Andrea Colombo – Il manifesto
27 settembre ’18
Foa ce
l’ha fatta per un pelo: 27 voti a favore, 3 contrari (i 2 di Leu più un
misterioso franco tiratore), 1 scheda bianca e 1 nulla. Il Pd aveva deciso di
non partecipare al voto: una mossa improvvida, anche perché, in questo modo,
non c’era nessuno in ufficio di presidenza a controllare eventuali errori o
irregolarità nel voto.
Forza
Italia invece onora l’accordo di Arcore e non solo concede il semaforo verde ma
rovescia il verdetto dello scorso primo agosto e vota a favore.
Non è
una sorpresa. L’audizione del candidato Foa, ieri all’ora di pranzo, era fatta
apposta per concedere al partito azzurro un alibi e permettere ai berlusconiani
di cambiare voto accampando almeno una esilissima scusa.
Nell’audizione,
Foa esordisce ironizzando, «sono pronto a deporre», poi se la cava bene nei
toni: misurati, quasi umili, ma glissa sugli appunti più acuminati che non
mancano. Il fianco più esposto è quello delle fake news: qui i capi d’accusa
sono davvero troppi per far finta di niente.
Decine
di notizie surreali e allarmiste rilanciati come se niente fosse, inclusi i
riti voodoo e cannibaleschi nella tragedia di Macerata. È che «i social
inducono scelte impulsive».
Comunque
tra ritwittare e scrivere di proprio pugno «c’è una differenza molto netta.

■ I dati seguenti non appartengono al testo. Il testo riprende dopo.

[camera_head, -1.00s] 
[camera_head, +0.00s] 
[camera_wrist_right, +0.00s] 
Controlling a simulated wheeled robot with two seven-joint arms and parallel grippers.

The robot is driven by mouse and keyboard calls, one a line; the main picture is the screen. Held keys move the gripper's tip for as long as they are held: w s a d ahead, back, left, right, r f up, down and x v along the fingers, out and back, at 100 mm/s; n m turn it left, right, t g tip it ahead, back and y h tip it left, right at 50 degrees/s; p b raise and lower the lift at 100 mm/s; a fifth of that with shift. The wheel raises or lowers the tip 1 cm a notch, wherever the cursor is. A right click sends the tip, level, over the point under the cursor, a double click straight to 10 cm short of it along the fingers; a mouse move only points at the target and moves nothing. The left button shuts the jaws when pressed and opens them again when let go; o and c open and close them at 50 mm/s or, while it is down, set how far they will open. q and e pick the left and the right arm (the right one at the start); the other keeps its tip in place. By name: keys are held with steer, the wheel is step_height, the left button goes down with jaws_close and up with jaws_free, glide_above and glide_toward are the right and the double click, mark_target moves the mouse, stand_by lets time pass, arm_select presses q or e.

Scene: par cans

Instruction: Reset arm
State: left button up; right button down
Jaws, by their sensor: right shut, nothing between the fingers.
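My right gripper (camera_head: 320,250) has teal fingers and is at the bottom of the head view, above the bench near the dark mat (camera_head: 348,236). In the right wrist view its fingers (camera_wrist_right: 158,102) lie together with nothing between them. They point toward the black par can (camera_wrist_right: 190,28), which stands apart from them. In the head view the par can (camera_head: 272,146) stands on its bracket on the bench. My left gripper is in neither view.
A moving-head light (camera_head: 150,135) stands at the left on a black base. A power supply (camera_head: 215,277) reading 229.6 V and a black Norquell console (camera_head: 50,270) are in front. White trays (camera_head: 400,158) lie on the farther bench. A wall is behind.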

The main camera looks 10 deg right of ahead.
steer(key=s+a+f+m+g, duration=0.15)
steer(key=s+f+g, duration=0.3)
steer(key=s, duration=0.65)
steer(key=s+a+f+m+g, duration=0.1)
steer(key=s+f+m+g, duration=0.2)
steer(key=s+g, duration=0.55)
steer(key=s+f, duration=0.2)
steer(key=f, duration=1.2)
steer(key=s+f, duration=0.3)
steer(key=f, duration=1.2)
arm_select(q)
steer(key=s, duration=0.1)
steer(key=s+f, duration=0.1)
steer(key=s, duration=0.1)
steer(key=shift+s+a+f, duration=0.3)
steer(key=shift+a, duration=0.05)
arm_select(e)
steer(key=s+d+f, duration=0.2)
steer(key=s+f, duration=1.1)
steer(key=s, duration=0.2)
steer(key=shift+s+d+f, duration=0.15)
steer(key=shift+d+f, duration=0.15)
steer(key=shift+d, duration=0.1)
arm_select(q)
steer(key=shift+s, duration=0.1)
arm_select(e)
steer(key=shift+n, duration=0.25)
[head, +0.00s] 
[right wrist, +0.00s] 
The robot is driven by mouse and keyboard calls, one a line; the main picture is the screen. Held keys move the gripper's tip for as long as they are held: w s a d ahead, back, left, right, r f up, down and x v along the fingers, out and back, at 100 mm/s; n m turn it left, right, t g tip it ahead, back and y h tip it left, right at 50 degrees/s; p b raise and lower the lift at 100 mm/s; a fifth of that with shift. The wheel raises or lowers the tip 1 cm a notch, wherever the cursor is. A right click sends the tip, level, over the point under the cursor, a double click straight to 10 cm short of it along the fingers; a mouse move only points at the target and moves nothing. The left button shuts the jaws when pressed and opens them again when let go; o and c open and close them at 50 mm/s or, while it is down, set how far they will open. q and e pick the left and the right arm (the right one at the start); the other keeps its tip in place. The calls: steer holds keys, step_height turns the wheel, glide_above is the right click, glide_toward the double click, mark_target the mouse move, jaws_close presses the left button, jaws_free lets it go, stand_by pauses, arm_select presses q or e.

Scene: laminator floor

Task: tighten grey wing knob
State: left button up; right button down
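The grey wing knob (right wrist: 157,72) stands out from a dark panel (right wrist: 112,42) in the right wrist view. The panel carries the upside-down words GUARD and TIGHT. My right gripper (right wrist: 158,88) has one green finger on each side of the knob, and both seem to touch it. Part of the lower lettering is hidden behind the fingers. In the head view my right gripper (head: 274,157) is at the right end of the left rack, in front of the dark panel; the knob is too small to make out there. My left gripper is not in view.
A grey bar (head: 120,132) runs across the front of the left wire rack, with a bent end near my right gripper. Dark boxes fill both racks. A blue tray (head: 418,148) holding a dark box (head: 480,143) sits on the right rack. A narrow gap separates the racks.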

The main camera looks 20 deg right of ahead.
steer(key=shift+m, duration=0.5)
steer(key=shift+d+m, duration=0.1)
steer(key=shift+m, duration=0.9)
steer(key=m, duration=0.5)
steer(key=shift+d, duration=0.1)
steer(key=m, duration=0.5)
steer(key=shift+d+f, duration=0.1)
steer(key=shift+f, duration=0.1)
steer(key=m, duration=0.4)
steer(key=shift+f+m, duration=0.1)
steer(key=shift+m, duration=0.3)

Ritwittare non significa condividere». La teoria è bislacca ma i commissari non
sono convenuti per discutere di comunicazione. Devono assolvere a un rito e la
liturgia è salva anche se a spese della logica.
Dove
non può scivolare, il neo-presidente semplicemente non risponde, come quando De
Petris (LeU), gli rinfaccia l’entusiasta prefazione a un libro nel quale si
rivela come il mondo sia dominato da una setta di discendenti di Carlo Magno,
tra i quali Barack Obama, George Washington e Winston Churchill.
Foa
finge di non sentire. Un capitolo particolarmente spinoso sono gli attacchi
contro il capo dello stato. Equivoci: «Mai stata mia intenzione offendere o
mancare di rispetto al presidente Mattarella». È capitato…
Attento
a calibrare le parole, Marcello Foa incorre in una sola gaffe. Quando, per
sostanziare l’impegno a garantire «un’informazione libera e plurale» aggiunge
che questo è del resto il «mandato del governo». Ma le forme hanno la loro
importanza e il governo non ha facoltà di dare al presidente della Rai alcun mandato.
Il Pd si butta a pesce sul capitombolo, protesta e chiede chiarimenti, Ma
tant’è: a Fi basta e avanza. Mulè si sente «rassicurato» e sulla scorta di
tanta rassicurazione informa che il partito azzurro è «orientato al sì».
Per la
verità il presidente ancora in pectore neppure finge che la riunione abbia
significato più che formale. La lista dei suoi obiettivi è una fiera delle
ovvietà: «Far crescere la Rai, sviluppare un’informazione corretta, premiare
professionalità e meritocrazia, promuovere e ampliare la straordinaria missione
culturale della Rai». Tutto, sia chiaro, senza invadere il campo dell’ad Salini
e «attenendosi scrupolosamente» ai limiti del mandato del presidente.
Unico
guizzo, l’obiettivo di riavvicinare al servizio pubblico i giovani in continuo
esodo, ma senza specificare neppure alla lontana come immagini di centrare
l’ambiziosa meta.
Terminata
la messa in scena, con esplicito tripudio M5s, le altre caselle dei vertici di
viale Mazzini saranno riempite con celerità.
Quella
del Tgr verrà coperta dall’ad con un interim ma passerà poi al Carroccio, che
non è riuscito a strappare la direzione del Tg1, alla quale siederà quasi
certamente Alberto Matano, mentre la direzione di rete sembra già quasi
assegnata a Marcello Ciannamea, quota Carroccio.
Parti
invertite sulla seconda rete, con il Tg2 a un leghista, forse Genny
Sangiuliano, e la rete a una 5S, con Maria Pia Ammirati.
Conclusione
prevista già lunedì. Seguirà brindisi alla fine della lottizzazione.